It's good that you have already noted the difference between the book's publication year and its time setting. You are right that the book was published in 1961, and it earned the Pulitzer Prize for fiction that year.
But in 1961, when To Kill a Mockingbird was published, it was a period piece. Very early in the book Scout, the narrrator, tells us that the book opens in 1935. Since the events of the book take place over a few years, we can say that it is set in the mid- to late 1930s.
The time period is significant for a number of reasons. The United States was in the midst of the Great Depression in the 1930s, and we see much evidence of poverty in the novel--in the Cunninghams, in the Ewells, and even to a lesser extent in the Finches. Scout asks Atticus if they are poor, and he answers "We are indeed," but he qualifies by saying that the Crash (the start of the Depression) hit rural families like the Cunninghams the hardest.

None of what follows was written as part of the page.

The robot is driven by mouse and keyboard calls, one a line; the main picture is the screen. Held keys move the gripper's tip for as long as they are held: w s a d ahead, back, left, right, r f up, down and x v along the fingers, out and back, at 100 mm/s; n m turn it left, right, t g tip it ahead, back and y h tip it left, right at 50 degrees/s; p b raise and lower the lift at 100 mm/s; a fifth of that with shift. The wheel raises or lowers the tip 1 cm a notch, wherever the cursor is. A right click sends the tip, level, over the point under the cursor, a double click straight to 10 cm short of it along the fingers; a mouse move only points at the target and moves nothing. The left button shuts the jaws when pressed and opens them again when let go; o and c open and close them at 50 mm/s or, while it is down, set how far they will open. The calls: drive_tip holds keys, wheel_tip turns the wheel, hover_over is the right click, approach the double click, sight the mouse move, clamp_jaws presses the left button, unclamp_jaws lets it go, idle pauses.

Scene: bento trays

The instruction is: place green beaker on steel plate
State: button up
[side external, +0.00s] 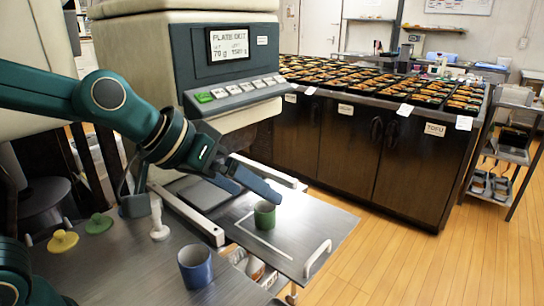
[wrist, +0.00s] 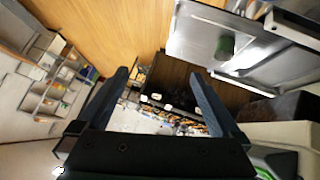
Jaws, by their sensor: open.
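The green beaker (side external: 264,215) stands upright on the steel plate (side external: 318,222), a flat pull-out sheet with a thin white line near the beaker. In the wrist view the beaker (wrist: 225,46) shows near the top right on the plate (wrist: 190,38). My gripper (side external: 258,190) is open, with its fingers pointing right, just above and behind the beaker in the side view. In the wrist view nothing lies between the fingers (wrist: 160,75). The side view does not clearly show the gap between fingers and beaker, but the beaker is outside the jaws.
A blue cup (side external: 195,267) stands on the grey table (side external: 130,275) in front, with yellow (side external: 62,241) and green (side external: 99,223) knobbed pieces and a white piece (side external: 159,220). A machine with a display (side external: 230,45) rises behind. The plate's right part, towards its handle (side external: 317,258), is clear.

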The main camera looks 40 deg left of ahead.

The time setting of the book also explains the bitter and disturbing racism depicted in the book. Though racism continues, Civil Rights legislation (which went into effect even after the book's publication) prevents the kind of rampant abuse of the justice system we see in the book. The 1930s setting further explains the segregation that results in Calpurnia's being criticized for taking the Finch children to her church and the way that Dolphus Raymond is spurned by the society for living with a black woman and having mixed race children.
Atticus tells his children that the very fact that the jury stays out for two hours (instead of returning immediately with a guilty verdict) shows that changes are taking place. But there was far to go. Many would say there is still far to go until we achieve a society with full justice, but we have come a long ways since the time period of this great novel.